NTP takes into account the quality of the timestamps it receives. To handle the challenges of synchronizing time over potentially unstable networks, NTP also includes algorithms that can filter and mitigate the effects of network jitter and varying delays. This makes NTP very accurate, capable of achieving precision in the order of milliseconds or even better under favorable conditions.

SNTP, the Simple Network Time Protocol is the simplified cousin of NTP. It is not a new protocol but rather a simplified application of NTP. It foregoes many of the intricate features of NTP, which means it doesn’t have the algorithms to filter out network inconsistencies or to pick the best time source. Consequently, SNTP may not be as accurate as NTP, especially when operating over the public internet. Another distinction is in how each protocol deals with problems. NTP has mechanisms in place to manage unreliable time sources. If one source starts to falter, NTP can switch to another. SNTP, being simpler, often leans on a single time source and lacks the built-in redundancies of NTP to address inconsistencies.

NTP is the go-to for systems demanding high accuracy and stability, like servers and certain networking equipment. SNTP, with its lower computational demands, finds its niche in simpler devices or scenarios that don’t demand the precision of NTP. This might include certain embedded systems, devices in the realm of the Internet of Things, or any application that can make do with a basic level of time synchronization. Most PCs use run SNTP

Precision Time Protocol (PTP)

The Precision Time Protocol (PTP), defined by the IEEE 1588 standard, is designed to provide extremely precise time synchronization for devices in a network. PTP was designed with different goals than NTP. While NTP was designed for synchronizing time with machines across the Internet and remote servers, PTP was designed for local area networks: networks with low jitter and low latency. PTP is intended to achieve sub-microsecond precision among cooperating machines.

Master-Slave Architecture

PTP operates on a master-slave model. In a PTP-enabled network, one device acts as the master clock, while other devices act as slaves. Slaves synchronize their clocks to the master through a series of message exchanges, which allow them to account for transmission delays and thereby achieve precise synchronization.

Clock synchronization is initiated by a PTP master (unlike NTP, where the client host initiates the sync). The master announces its time to clients via a sync message. If a client is then interested in synchronizing its clock, it must communicate back to the server by a delay request message and note the time it was sent. The server sends back a delay response message containing the time of arrival of the delay request message. With this data, and the assumption that uplink and downlink latency is the same, the client can compute the server’s timestamp with an adjustment for the network transit delay.

Hardware Support

One of the reasons PTP can achieve such high accuracy is its reliance on hardware support.
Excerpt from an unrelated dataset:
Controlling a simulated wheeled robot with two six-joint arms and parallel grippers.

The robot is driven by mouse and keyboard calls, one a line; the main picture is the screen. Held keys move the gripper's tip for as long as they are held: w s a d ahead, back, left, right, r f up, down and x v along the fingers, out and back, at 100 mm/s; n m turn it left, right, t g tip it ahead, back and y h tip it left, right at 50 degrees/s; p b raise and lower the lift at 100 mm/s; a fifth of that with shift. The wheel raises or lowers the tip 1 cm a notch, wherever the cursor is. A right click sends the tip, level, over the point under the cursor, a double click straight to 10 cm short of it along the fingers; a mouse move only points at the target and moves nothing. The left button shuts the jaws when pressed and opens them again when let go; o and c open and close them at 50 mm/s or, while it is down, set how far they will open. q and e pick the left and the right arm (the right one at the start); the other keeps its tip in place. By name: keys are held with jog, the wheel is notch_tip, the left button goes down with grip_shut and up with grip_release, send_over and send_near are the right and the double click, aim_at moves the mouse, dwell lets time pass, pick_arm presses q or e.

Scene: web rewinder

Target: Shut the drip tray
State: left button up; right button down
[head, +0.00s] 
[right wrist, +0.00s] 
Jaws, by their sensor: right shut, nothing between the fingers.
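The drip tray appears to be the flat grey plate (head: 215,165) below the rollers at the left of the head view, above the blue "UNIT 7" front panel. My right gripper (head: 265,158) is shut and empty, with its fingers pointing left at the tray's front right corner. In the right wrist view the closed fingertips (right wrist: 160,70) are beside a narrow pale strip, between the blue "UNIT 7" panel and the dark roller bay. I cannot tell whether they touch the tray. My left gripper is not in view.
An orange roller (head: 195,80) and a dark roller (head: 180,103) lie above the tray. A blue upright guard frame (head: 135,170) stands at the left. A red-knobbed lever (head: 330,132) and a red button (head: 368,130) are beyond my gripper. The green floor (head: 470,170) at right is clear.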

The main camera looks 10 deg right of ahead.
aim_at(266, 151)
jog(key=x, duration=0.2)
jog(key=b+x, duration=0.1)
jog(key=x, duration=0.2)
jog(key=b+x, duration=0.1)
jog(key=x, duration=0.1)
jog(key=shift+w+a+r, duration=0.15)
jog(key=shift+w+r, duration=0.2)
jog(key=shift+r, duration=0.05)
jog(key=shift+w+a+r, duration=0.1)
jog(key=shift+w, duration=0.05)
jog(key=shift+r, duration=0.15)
While software implementations of PTP exist, for the highest levels of precision, hardware timestamping at the level of the network interface cards (NICs) and switches is often used. In some environments, PTP can be 10,000x more precise than NTP.

Flexibility

PTP allows for the possibility of using multiple master clocks in a hierarchical fashion to ensure redundancy and resilience. This means that if one master clock fails, another can take over its role, ensuring uninterrupted precise time synchronization.

While PTP can be used in a variety of networking contexts, it has found specific applications in industries like telecommunications, power utilities, and advanced manufacturing.

References

• Riccardo Gusella and Stefano Zatti, The Accuracy of the Clock Synchronization Achieved by TEMPO in Berkeley UNIX 4.3BSD, Report UCB/CSD 87/337, University of California, Berkeley, California, January 1987. This describes the Berkeley synchronization algorithm in gory detail.

• Allied Telesis, Network Time Protocol (NTP) Feature Overview and Configuration Guide, 2019 This is a good discussion of how NTP works without the details of the protocols

• Internet Engineering Task Force (IETF), Network Time Protocol Version 4: Protocol and Algorithms Specification, RFC 5905, June 2010. The definitive standard

• David L. Mills, Network Time Protocol Version 4 Reference and Implementation Guide, NTP Working Group, June 2006. This is a more readable description of how NTP works and its goals than the standard. It goes into gory detail on how NTP is implemented.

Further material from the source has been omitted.